▼

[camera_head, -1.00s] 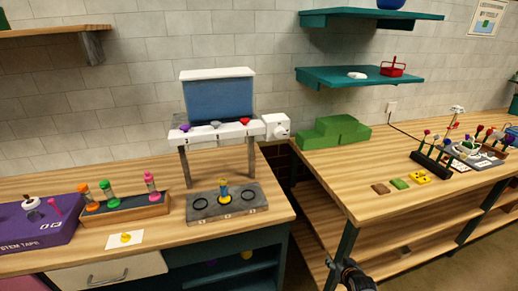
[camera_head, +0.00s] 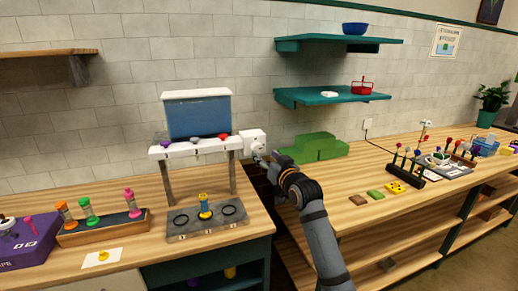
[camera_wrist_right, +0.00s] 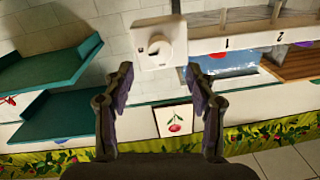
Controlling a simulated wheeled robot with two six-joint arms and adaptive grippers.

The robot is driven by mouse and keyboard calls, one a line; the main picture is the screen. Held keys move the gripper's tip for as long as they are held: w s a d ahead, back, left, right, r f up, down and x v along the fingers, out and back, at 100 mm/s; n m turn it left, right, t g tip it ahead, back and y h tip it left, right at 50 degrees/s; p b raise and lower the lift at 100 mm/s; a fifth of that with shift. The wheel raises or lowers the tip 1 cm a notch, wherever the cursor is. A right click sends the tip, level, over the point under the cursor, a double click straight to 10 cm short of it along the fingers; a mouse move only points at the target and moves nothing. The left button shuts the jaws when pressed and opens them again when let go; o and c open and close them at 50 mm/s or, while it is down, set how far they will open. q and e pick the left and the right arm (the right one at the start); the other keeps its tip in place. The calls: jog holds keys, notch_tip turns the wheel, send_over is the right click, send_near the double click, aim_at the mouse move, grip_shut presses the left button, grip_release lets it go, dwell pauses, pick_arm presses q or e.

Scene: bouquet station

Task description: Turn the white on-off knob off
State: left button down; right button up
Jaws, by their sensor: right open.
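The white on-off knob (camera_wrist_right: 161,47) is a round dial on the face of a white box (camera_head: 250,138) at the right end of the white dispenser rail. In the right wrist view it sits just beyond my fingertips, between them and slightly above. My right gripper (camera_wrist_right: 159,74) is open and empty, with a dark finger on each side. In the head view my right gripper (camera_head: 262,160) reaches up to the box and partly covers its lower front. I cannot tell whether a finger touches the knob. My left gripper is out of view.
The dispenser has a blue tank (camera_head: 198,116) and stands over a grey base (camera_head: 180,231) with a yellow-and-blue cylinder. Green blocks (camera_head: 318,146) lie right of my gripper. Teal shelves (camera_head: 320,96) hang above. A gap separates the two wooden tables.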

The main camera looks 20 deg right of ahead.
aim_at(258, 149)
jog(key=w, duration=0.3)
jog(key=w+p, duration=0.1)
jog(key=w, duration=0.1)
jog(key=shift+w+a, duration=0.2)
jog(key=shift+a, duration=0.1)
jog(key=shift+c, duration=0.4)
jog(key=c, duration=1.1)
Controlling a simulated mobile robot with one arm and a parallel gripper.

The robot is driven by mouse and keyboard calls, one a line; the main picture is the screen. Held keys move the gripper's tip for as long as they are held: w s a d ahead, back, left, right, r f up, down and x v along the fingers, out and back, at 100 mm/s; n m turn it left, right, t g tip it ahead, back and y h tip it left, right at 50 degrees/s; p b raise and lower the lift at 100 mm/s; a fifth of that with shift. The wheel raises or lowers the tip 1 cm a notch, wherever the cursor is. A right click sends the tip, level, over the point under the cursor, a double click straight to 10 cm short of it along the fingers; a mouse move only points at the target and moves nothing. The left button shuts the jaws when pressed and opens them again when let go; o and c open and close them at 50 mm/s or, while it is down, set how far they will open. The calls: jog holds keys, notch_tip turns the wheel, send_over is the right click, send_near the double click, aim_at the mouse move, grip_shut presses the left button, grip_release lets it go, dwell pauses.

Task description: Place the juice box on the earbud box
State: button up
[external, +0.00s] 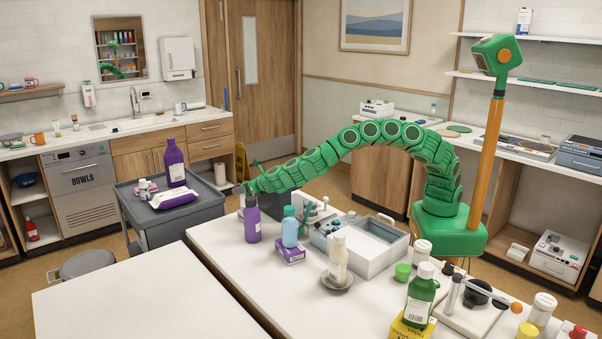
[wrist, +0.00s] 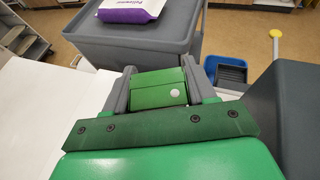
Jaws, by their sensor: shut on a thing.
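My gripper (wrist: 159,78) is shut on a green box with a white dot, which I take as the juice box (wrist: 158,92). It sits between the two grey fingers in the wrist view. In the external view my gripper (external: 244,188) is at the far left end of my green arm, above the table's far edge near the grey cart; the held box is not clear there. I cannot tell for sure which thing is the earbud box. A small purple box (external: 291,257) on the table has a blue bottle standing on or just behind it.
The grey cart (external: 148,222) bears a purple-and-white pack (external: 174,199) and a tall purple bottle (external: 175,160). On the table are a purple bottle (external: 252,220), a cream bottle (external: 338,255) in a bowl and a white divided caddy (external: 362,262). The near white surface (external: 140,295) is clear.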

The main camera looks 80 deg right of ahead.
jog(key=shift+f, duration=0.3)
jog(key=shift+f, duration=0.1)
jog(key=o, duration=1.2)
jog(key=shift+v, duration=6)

▲
▼

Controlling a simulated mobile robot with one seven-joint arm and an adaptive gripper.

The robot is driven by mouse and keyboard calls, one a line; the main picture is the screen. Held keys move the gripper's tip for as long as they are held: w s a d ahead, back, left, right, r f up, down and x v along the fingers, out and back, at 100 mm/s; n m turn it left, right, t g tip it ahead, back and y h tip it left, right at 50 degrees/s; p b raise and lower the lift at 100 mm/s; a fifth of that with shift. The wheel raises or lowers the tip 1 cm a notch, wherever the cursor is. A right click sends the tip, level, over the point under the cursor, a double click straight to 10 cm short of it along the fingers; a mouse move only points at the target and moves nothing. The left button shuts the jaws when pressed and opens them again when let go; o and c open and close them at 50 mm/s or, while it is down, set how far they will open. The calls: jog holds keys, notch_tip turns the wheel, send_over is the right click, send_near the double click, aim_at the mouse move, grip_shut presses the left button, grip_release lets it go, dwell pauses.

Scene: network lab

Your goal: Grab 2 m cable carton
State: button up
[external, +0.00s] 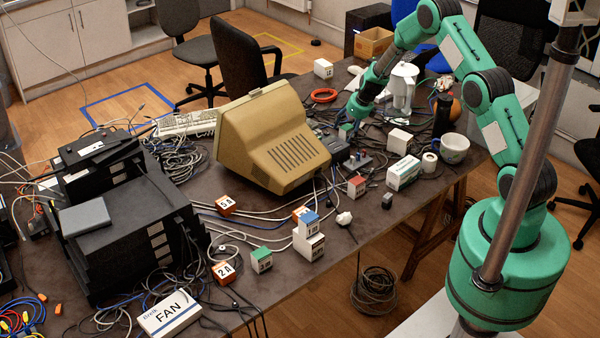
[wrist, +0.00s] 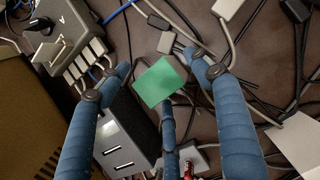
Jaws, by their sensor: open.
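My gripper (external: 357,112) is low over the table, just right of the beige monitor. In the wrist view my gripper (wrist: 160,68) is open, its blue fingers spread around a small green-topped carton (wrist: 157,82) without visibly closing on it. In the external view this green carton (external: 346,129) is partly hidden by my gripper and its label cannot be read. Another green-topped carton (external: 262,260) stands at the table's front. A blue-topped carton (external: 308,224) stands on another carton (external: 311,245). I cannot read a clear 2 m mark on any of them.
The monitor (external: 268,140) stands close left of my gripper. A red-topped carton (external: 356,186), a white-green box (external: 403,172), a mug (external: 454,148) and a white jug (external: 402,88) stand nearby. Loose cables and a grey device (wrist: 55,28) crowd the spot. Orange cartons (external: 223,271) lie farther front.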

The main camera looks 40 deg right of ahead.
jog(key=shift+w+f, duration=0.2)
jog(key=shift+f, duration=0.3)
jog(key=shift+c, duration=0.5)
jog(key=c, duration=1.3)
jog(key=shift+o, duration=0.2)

▲

YOUR INSTRUCTIONS: Pick each line holding the word "Scene" out of the listing.

FINISHED TASK:
Scene: bouquet station
Scene: network lab

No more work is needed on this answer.